At one point someone decided to bring up St George whereupon the soberly dressed Irishman informed us that the English patron saint has had his day moved this year. One cheerful chappy suggested that this was to help pay for the royal wedding. I am not sure of the logic of that but others did agree with him. But no, the Irishman explained that it is because St George’s Day, 23rd April, this year falls in Holy Week and so cannot be celebrated on its usual day.

The “Stop swearing!!!” lady was very puzzled. She had never heard of Holy Week and needed to have it explained to her. Instantly one of her companions commented that “it must be a Catholic thing” so we had to explain that in fact it’s a general “Christian thing”.


Is it just here in the UK that people know so little of the culture of their country that someone hasn’t heard of Holy Week? I remain astounded. The lady concerned didn’t know when DT George’s Day was either.

Anyway, I was not totally convinced about St George’s day becoming a moveable feast so I googled it when I got in. I found a webpage all about the good dragon slayer with lots of info written by Dr John Sentamu.

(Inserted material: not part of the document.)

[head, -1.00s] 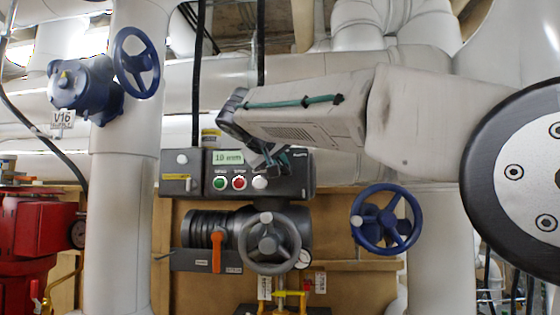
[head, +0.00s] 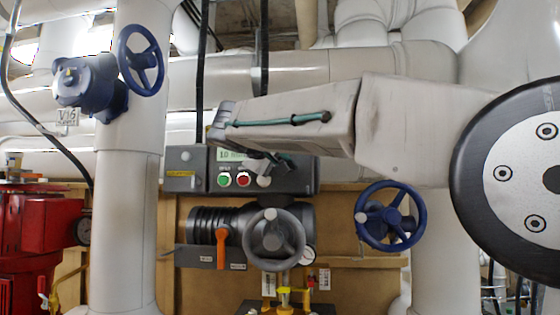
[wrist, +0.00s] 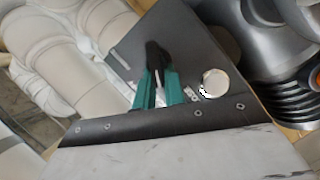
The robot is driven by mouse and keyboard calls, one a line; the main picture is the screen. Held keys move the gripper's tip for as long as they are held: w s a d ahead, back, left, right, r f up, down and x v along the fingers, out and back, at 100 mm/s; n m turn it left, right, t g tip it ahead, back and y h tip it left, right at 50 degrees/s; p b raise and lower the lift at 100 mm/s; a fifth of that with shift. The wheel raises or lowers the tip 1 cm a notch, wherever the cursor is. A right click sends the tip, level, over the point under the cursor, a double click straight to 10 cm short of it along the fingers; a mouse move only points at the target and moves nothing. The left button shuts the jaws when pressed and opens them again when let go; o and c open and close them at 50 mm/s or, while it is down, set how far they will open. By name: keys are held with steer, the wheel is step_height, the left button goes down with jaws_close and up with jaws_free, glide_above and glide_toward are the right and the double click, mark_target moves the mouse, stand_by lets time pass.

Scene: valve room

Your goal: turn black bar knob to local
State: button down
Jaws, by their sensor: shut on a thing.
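The dark grey control box (head: 300,178) hangs on the wooden board in the head view, and its face fills the upper middle of the wrist view (wrist: 118,66). My gripper (head: 268,161) reaches its front at the upper right, beside the display. In the wrist view my gripper's teal fingers (wrist: 157,68) converge on their dark tips and are shut on the black bar knob. The knob is mostly hidden by the tips, so its pointing direction cannot be told. Small white lettering beside it is too blurred to read.
A round silver button (wrist: 215,82) sits close beside my fingers. Green (head: 224,180) and red (head: 243,179) buttons are to the left on the box. Below is a grey handwheel (head: 275,238) with an orange lever (head: 222,247). A blue handwheel (head: 390,216) is at right.

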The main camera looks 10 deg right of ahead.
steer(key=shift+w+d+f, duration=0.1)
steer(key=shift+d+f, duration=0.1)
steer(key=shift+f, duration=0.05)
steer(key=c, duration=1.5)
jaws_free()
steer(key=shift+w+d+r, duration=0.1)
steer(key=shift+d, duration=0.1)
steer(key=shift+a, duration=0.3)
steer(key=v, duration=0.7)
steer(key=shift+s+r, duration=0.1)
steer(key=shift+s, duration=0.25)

This is what he had to say,

“One interesting fact you may not know about St George's Day is that in the Church calendar this year it actually takes place on May 2.

The reason for this change is that this year April 23 is Holy Saturday, an important date in the Christian calendar, during Holy Week.

Holy Saturday is when our Lord lay in the tomb the day before His resurrection. This is a time of reflection and contemplation for Christians and is a long-standing tradition.”

So there we are. And Dr John Sentamu is the Archbishop of York so I suppose he should know. But somehow I bet there will be a lot of flags of St George around on the 23rd of April all the same.